History and AI

In many classical AI games, tree search is all that is needed and it can be viewed as a black box that when provided with an evaluation function, will search the game tree and give out the optimal move. As we've seen with Go though, things will never be that simple. The global game tree is too large to search, and more-over there is no good evaluation function to use.

A Brief History

Dispite all we've seen so far on the complexity, there have been some reasonable successful programs developed. One of the best Computer Go players is The Many Faces of Go which is rated on the Go handicap system at 6 kyu (the same as an average humn player with about 1 year experience). Lets take a brief look at how the modern day approaches to playing Go have evolved.

Influence Functions

Very early on came the concept of a stones influence on its surrounding intersections. In fact the very first Go programs solely used an influence function in order to generate possible moves. Unfortunately these programs could only beat an absolute beginner at Go.

Another major contribution made by one of the first Go programmers, Zobrist, was to devise a general and efficient method of hashing a board position. This was to be used in some form in every Go program developed since. In a nut shell, he associated a random hash value with every possible move in a game, and the hash for a certain board configuration is the XOR of all the moves made to reach it.

Machine Learning

Another important part of Go programs which was introduced at an early stage was that of learning. Like many game AI's, getting a program to try to teach itself an evaluation function is much easier, and often results in a better function than hand-coding one.

a game in progress

In true computer science manner, people have been trying to divide and conquer the overall task of playing Go, in order to make the domain of a learner much smaller, and hence the complexity much lower.
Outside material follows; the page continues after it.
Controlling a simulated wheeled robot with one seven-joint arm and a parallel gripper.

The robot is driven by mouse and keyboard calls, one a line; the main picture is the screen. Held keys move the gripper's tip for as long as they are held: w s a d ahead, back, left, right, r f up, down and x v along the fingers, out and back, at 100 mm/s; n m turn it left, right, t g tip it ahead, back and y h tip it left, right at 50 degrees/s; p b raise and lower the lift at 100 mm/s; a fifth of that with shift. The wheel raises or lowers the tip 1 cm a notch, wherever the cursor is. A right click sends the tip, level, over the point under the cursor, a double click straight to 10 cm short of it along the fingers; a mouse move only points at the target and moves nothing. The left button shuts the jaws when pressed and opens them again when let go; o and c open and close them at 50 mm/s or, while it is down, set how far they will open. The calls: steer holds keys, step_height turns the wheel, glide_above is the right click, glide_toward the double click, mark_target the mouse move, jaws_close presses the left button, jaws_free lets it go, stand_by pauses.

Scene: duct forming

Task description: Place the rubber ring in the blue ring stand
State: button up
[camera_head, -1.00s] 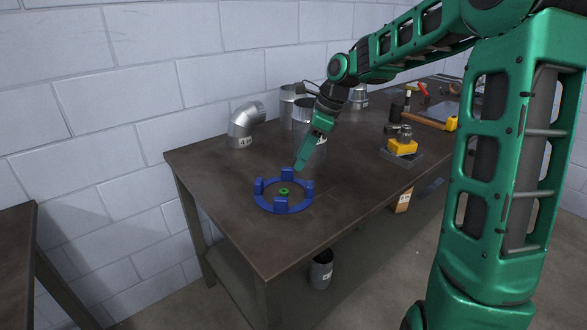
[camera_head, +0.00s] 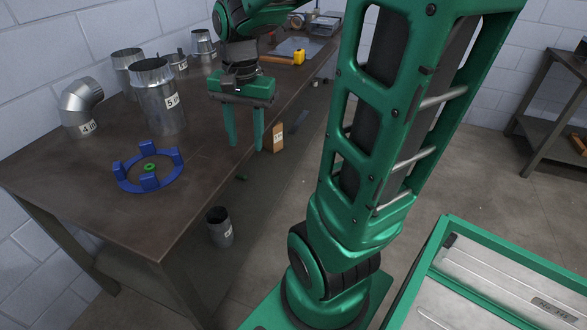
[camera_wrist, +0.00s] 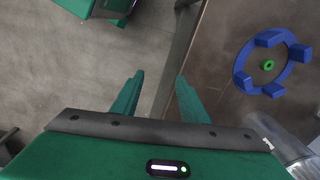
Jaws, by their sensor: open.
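The blue ring stand (camera_head: 122,172), a flat ring with several upright blocks, lies near the front corner of the brown table. A small green ring (camera_head: 149,167) sits at its middle, apart from the blue rim; I cannot tell whether it is rubber. In the wrist view the blue ring stand (camera_wrist: 240,77) and green ring (camera_wrist: 267,65) are at the upper right. My gripper (camera_head: 246,146) points down at the table's front edge, to the right of the stand. Its fingers are apart and empty, also in the wrist view (camera_wrist: 159,77).
A metal elbow (camera_head: 82,106), a tall can (camera_head: 157,95) and other ducts stand behind the stand. A dark can (camera_head: 220,228) is lower down, beneath the tabletop. A hammer and other tools lie at the table's far end.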

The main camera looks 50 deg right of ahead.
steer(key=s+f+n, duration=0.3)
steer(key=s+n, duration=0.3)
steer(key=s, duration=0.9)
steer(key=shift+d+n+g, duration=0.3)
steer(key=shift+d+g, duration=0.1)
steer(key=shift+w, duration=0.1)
They have worked on sub-problems of the game such as either playing on a smaller board, or on localised problems such as the life and death of a group.

Abstract Representations

Bruce Wilcox designed the first program which played better than an absolute beginner. It used abtract representations of the board, and tried to reason about groups of stones rather than just individuals. He also divided the board into zones, and reasoned about these zones seperately. Once divided into zones Wilcox could start to apply some of the techniques people used in their sub-problems enabling him to solve local taks before attempting to make a global assement of the game.

Pattern Matching

Although pattern matching had been used to some extent in the early influence based programs, it was now that the real breakthough came. People began to use patterns intensively to suggest moves rather than make them. Typical situations could be matched without any game tree search and one a particular pattern had been seen a sequence of moves known to defeat that particular attack, or an attack garuenteed to capture stones can be recognised without great complexity. This requires databases of moves and patterns to be stored of course, and this soon became standard in a Go program. There is a database available to all known as the Joseki database. This contains thousands of endgame positions and optimal plays for each. Many human Go masters know most of them so to that end it doesnt seem like cheating to store them in a Computer player (except a computer has perfect recall).

The Present

Current programs use all of the above techniques, most of them relying on rapid tactial searches, slower searches involving smaller subgames, and eventually a small search on the global tree. They invariably use patterns and abstract representations of the game. They normally have an evaluation module which breaks the game down and suggests possible moves with an associated priority, and an overall tacital move maker which looks at each suggested move and checks it won't lead to immediate disaster using a small lookahead on the global tree. The Many Faces of Go uses several local game tree searches in order to determine whether a group of stones is alive (cannot be captured) or dead (cannot avoid being captured) for example.